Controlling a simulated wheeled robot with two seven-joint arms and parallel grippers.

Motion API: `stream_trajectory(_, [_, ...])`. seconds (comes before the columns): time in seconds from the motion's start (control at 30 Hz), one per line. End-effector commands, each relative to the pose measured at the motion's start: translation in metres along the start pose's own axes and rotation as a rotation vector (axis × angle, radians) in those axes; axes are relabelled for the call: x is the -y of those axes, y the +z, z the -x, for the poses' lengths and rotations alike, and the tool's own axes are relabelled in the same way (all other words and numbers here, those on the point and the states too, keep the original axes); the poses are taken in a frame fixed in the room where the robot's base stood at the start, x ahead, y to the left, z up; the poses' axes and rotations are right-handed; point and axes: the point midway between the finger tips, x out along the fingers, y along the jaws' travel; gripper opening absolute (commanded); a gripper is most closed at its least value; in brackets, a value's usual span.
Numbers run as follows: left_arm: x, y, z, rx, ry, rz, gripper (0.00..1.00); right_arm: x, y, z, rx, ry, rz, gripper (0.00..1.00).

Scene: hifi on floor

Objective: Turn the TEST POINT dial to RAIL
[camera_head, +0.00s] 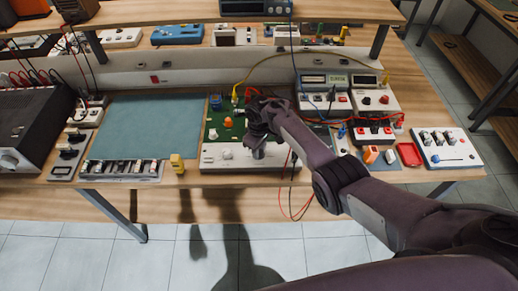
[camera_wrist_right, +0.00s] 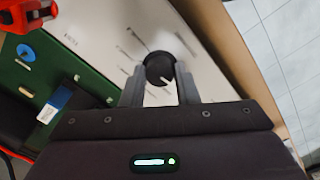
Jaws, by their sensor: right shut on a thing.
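The TEST POINT dial is the round black knob (camera_wrist_right: 159,68) on the white sloped front panel (camera_wrist_right: 100,30) in the right wrist view. A short white pointer line shows on the knob's face. Printed marks surround it, too small to read. My right gripper (camera_wrist_right: 161,76) is shut on the knob, one finger on each side. In the head view my right gripper (camera_head: 258,152) reaches down over the right part of the white panel (camera_head: 215,160) and hides the knob. My left gripper is not in view.
A green circuit board (camera_head: 212,131) with an orange knob lies behind the panel. A yellow block (camera_head: 177,163) stands to the left, by a teal mat (camera_head: 150,125). Meter boxes (camera_head: 372,101) and a red tray (camera_head: 409,154) are to the right. Loose cables hang over the front edge.

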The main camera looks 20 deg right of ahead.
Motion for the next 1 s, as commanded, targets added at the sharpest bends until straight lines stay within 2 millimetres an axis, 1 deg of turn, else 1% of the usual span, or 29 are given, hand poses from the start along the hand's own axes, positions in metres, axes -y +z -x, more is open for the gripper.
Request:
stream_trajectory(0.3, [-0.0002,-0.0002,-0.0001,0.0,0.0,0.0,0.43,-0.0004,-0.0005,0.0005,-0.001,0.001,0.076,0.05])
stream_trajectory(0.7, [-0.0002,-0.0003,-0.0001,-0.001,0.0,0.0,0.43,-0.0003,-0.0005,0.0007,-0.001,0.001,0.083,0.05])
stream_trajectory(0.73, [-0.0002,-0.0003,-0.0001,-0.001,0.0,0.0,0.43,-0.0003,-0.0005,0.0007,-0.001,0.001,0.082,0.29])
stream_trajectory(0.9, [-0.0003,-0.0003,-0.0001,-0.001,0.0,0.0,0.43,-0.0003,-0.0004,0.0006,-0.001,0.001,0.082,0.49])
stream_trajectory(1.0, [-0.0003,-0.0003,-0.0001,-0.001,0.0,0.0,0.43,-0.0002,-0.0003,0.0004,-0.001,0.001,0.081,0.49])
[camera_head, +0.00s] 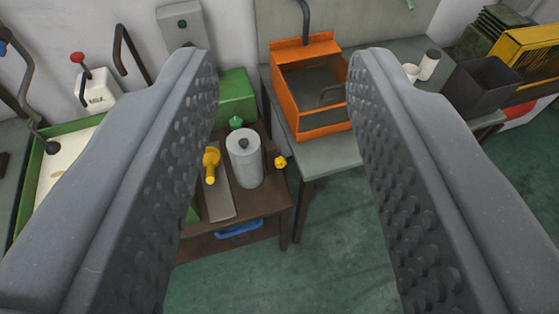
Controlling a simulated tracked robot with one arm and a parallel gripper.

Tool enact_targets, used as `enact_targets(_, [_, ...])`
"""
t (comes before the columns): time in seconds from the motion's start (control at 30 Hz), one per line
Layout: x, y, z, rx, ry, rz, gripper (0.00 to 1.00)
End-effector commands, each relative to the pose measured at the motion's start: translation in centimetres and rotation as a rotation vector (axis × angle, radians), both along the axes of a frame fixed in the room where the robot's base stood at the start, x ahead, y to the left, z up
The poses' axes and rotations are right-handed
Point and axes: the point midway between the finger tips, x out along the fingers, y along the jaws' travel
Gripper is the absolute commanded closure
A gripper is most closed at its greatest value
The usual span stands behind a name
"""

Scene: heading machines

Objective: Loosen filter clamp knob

::::

» Stated goal: Exclude all images and restate the records above word for word.

» The result:
Controlling a simulated wheeled robot with two seven-joint arms and parallel grippers.

Motion API: `stream_trajectory(_, [_, ...])`. seconds (comes before the columns): time in seconds from the motion's start (control at 30 Hz), one per line. End-effector commands, each relative to the pose measured at the motion's start: translation in metres along the start pose's own axes and rotation as a rotation vector (axis × angle, radians) in those axes; axes are relabelled for the call: x is the -y of those axes, y the +z, z the -x, for the poses' lengths and rotations alike, and the tool's own axes are relabelled in the same way (all other words and numbers here, those on the point and the states too, keep the original axes); the poses are taken in a frame fixed in the room where the robot's base stood at the start, x ahead, y to the left, z up; the poses' axes and rotations are right-handed; point and axes: the point midway between the finger tips, x out along the fingers, y along the jaws' travel; gripper opening absolute (commanded); a gripper is most closed at its least value; in brackets, a value's usual span.
Numbers run as follows: left_arm: x, y, z, rx, ry, rz, gripper (0.00..1.00); right_arm: x, y, z, rx, ry, rz, gripper (0.00..1.00).

Scene: hifi on floor

Objective: Turn the TEST POINT dial to RAIL
[camera_head, +0.00s] 
[camera_wrist_right, +0.00s] 
Jaws, by their sensor: right shut on a thing.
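The TEST POINT dial is the round black knob (camera_wrist_right: 159,68) on the white sloped front panel (camera_wrist_right: 100,30) in the right wrist view. A short white pointer line shows on the knob's face. Printed marks surround it, too small to read. My right gripper (camera_wrist_right: 161,76) is shut on the knob, one finger on each side. In the head view my right gripper (camera_head: 258,152) reaches down over the right part of the white panel (camera_head: 215,160) and hides the knob. My left gripper is not in view.
A green circuit board (camera_head: 212,131) with an orange knob lies behind the panel. A yellow block (camera_head: 177,163) stands to the left, by a teal mat (camera_head: 150,125). Meter boxes (camera_head: 372,101) and a red tray (camera_head: 409,154) are to the right. Loose cables hang over the front edge.

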The main camera looks 20 deg right of ahead.
Motion for the next 1 s, as commanded, targets added at the sharpest bends until straight lines stay within 2 millimetres an axis, 1 deg of turn, else 1% of the usual span, or 29 are given, hand poses from the start along the hand's own axes, positions in metres, axes -y +z -x, more is open for the gripper.
Request:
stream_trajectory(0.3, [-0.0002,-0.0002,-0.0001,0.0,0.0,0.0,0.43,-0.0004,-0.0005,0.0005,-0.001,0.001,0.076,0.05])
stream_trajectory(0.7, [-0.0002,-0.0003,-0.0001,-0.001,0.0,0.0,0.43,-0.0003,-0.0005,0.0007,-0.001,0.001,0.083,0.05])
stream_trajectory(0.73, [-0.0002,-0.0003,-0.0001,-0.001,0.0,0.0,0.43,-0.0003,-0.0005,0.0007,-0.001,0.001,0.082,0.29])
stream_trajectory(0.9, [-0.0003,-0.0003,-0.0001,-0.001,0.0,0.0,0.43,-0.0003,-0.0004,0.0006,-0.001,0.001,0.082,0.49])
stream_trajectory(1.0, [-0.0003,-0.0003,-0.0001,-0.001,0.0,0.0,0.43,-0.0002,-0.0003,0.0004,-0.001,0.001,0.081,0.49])
[camera_head, +0.00s] 
Controlling a simulated tracked robot with one arm and a parallel gripper.

Tool enact_targets, used as `enact_targets(_, [_, ...])`
"""
t (comes before the columns): time in seconds from the motion's start (control at 30 Hz), one per line
Layout: x, y, z, rx, ry, rz, gripper (0.00 to 1.00)
End-effector commands, each relative to the pose measured at the motion's start: translation in centimetres and rotation as a rotation vector (axis × angle, radians), both along the axes of a frame fixed in the room where the robot's base stood at the start, x ahead, y to the left, z up
The poses' axes and rotations are right-handed
Point and axes: the point midway between the finger tips, x out along the fingers, y along the jaws' travel
Gripper is the absolute commanded closure
A gripper is most closed at its greatest value
The usual span stands behind a name
"""

Scene: heading machines

Objective: Loosen filter clamp knob

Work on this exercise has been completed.